Two types of fear can be distinguished in this context: “rational fear” and “irrational anxiety.” Since terrorism can cause death, physical injury and other damages, it is naturally a scary phenomenon. This type of fear cannot be eliminated or even reduced. However, the primary goal of modern-day terrorism is to augment “irrational anxiety,” namely, anxiety that transcends the actual objective threat by far. For this purpose terrorist organizations mobilize mass media, the Internet and various methods of psychological warfare, designed to amplify the impact of terrorist attacks. One of the ways in which this is accomplished is by “personalizing” the attacks—convincing civilians in the targeted population that it is only by chance that they themselves or members of their family were not hit this time, and that they will probably not be so lucky next time.

Since terrorism is strategically designed to erode public morale, and since it is the injury to public morale that presents the strategic danger on a national level, counter-terrorism strategies must address the psychological factor as well. Counter-terrorist warfare must therefore define psychological targets of its own that would—to the extent possible—neutralize the impact of terrorism domestically and concurrently injure the morale of the terrorists and their supporters. Naturally, all counter-terrorist measures should be designed to thwart attacks before they occur, since successful measures of this kind would reduce the physical damage caused by terrorist attacks and thus also reduce the subsequent disintegration of public morale. However the proposed steps should also have direct influence on public morale. Effective counter-terrorist warfare should strengthen the people’s endurance, counterbalance the terrorists’ manipulation of public opinion, reduce the levels of fear and anxiety, while at the same time dealing a blow to the terrorists’ morale, influencing the mood in their domestic environment and swaying international public opinion.

Without effective actions to reduce the psychological damage to public morale caused by terrorism, a country may well win the battle, but lose the war. The prevention of any specific terrorist attack—a central goal in counter-terrorist strategy—is the equivalent of winning a battle. Yet, if at the same time, tourists refrain from visiting and civilians are afraid to use public transport or send their children on school trips, this means that the terrorists have in fact won the war. Ironically, terrorists could win even without shooting a single bullet or detonating a single car bomb. It is enough for them to create an atmosphere of terror through threats, public statements and demonstrated capabilities in order to accomplish the psychological effect they desire.
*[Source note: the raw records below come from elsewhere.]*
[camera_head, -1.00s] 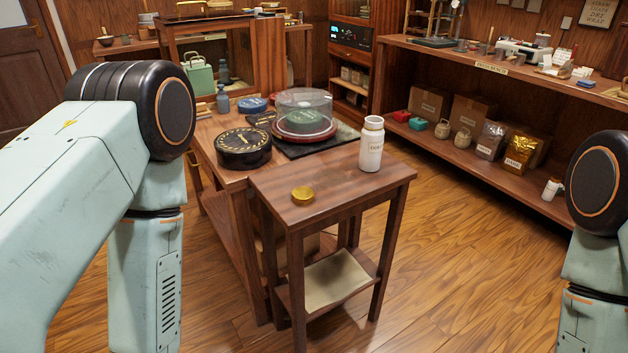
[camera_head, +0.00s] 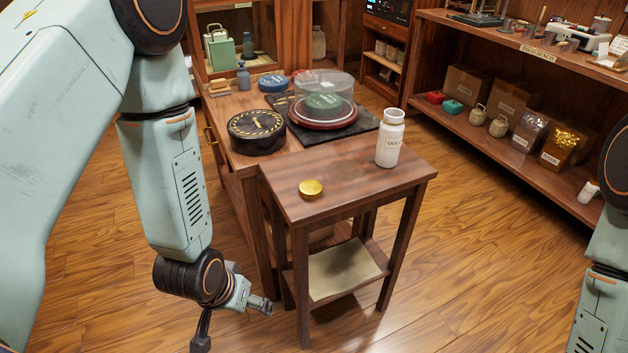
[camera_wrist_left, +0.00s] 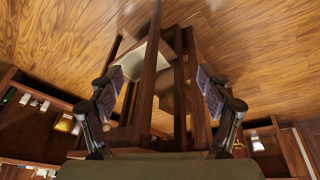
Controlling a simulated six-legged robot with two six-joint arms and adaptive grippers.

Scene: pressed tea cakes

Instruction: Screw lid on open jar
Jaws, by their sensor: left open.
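A white open jar (camera_head: 389,143) with a label stands upright on the right side of the small wooden table (camera_head: 330,203). A gold lid (camera_head: 311,189) lies on the same table, left of and nearer than the jar, apart from it. My left gripper (camera_head: 240,325) is open and empty, low and left of the small table, below its top. In the left wrist view its two fingers (camera_wrist_left: 162,125) are spread apart, with the table legs and floor beyond them. My right arm shows at the right edge; its gripper is out of view.
Behind, a longer table holds a round black tin (camera_head: 256,132) and a clear dome (camera_head: 323,90) over a green cake on a dark slab. Shelves (camera_head: 500,130) with boxes and bags line the right. A paper (camera_head: 342,270) lies on the small table's lower shelf.

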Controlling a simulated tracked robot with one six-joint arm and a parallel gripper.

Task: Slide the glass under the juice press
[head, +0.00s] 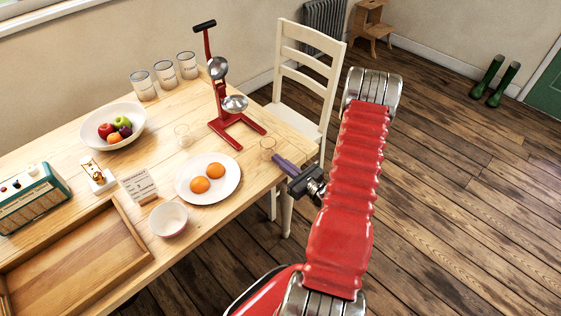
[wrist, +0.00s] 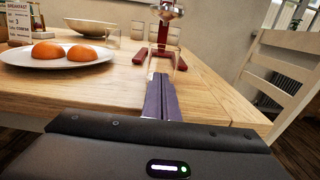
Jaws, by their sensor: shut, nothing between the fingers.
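A small clear glass (head: 267,147) stands upright near the table's right edge, in front of the red juice press (head: 222,100). In the wrist view this glass (wrist: 161,62) is straight ahead of my fingertips, with the press's base (wrist: 183,58) behind it. A second clear glass (head: 182,134) stands left of the press; it also shows in the wrist view (wrist: 112,38). My gripper (head: 277,159) is shut and empty, its purple fingers (wrist: 158,78) pointing at the near glass. I cannot tell whether they touch it.
A white plate (head: 183,188) with two orange halves lies left of my gripper. A fruit bowl (head: 100,137), canisters (head: 165,73), a card (head: 138,186), a small bowl (head: 168,220) and a wooden tray (head: 111,273) occupy the table. A white chair (head: 309,57) stands beyond its right end.
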Alongside the crucial need to devote attention to defensive, offensive and punitive counter-terrorist warfare, specific proactive activities that could reduce the damage to public morale should also be considered. The most important facet of Israel’s psychological counter-terrorist warfare is public education that changes people’s attitude toward terrorism, reduces the levels of irrational anxiety and boosts public morale and the sense of personal security in the face of the terrorist threat. Good public education would prevent the country’s routine from being disrupted and would reduce the impact that terrorism has on political views and thus on political processes. To quote former Prime Minister Yitzhak Rabin: “The Israeli public should become its old self again, a fighting people, a people with perseverance, because this conflict will be won by the party that does not yield.” [2]

Assessing the effectiveness of counter-terrorist warfare

When asked to assess the efficacy of Israel’s counter-terrorist warfare, most interviewees responded that no comprehensive achievements can be singled out, although there were some accomplishments of which Israel can certainly be proud. Although Israel could not annihilate terrorism altogether, the military establishment, led by the intelligence community, was successful in preventing hundreds of terrorist attacks over the years and in protecting the country’s strategic assets.

In my mind, the most flagrant failure of Israel’s counter-terrorist warfare was that it did not perceive terrorism as a psychological war over national morale. As a result, Israel did not develop tools to neutralize, or at least minimize, the injury that terrorism had caused to public morale, and hardly ever took into consideration these factors when choosing its counter-terrorist tactics. Moreover, the issue of public morale was rejected from the outset as political populism and the fear of a possible “boomerang effect.”

When evaluating the efficacy of counter-terrorist warfare we must therefore address four key indexes: the terrorist organization’s operational capabilities, its motivation to carry out attacks, morale within the organization and its supporters, and the morale of the targeted population. Each counter-terrorism measure should directly or indirectly influence at least one of the four efficacy indexes listed above. Before selecting a counter-terrorist measure, decision-makers should evaluate the possible impact that this measure may have on the different efficacy ind, and decide accordingly.

To conclude, in order to tackle terrorism, which impacts all realms of life—military, social, political, economic and psychological—All nations must adopt a long-term strategic perspective. One of the objects of terrorism is to injure the targeted country’s long-term interests and hinder its progress towards its goals. Thus any decision on how to respond to terrorism, and what measures and policies to implement—military or political, rigid or flexible—must take into account not only immediate needs but also assess how such measures would influence the country’s interests in the long-term.

Records of Israel’s counter-terrorist activity in the period in question indicate that between 1982 and 1999 Israel did not have a written policy or persistent strategy in battling terrorism. Most of the policymakers who were interviewed for this research agree that Israel does not and never did have a written, systematic and coherent counter-terrorist doctrine.

This unanimity notwithstanding, some of the interviewees felt that over the years several guidelines have evolved, reflecting the philosophies of contemporary policymakers. Indeed, my findings indicate that all the governments during the period under study in fact implemented the same counter-terrorist measures, in terms of offense, defense and punitive measures, although at times there were differences in scope, timing, emphases and the publicity that these governments gave to their counter-terrorist activities.

The experience in counter-terrorist warfare accumulated by Israel since its inception is sufficient to set forth principles for such warfare. Although adherence to these principles may not eliminate terrorism altogether, it would enable the state to tackle the problem more efficiently without compromising democratic values, while at the same time furnishing decision-makers with sufficient flexibility to cope with the challenge of modern terrorism.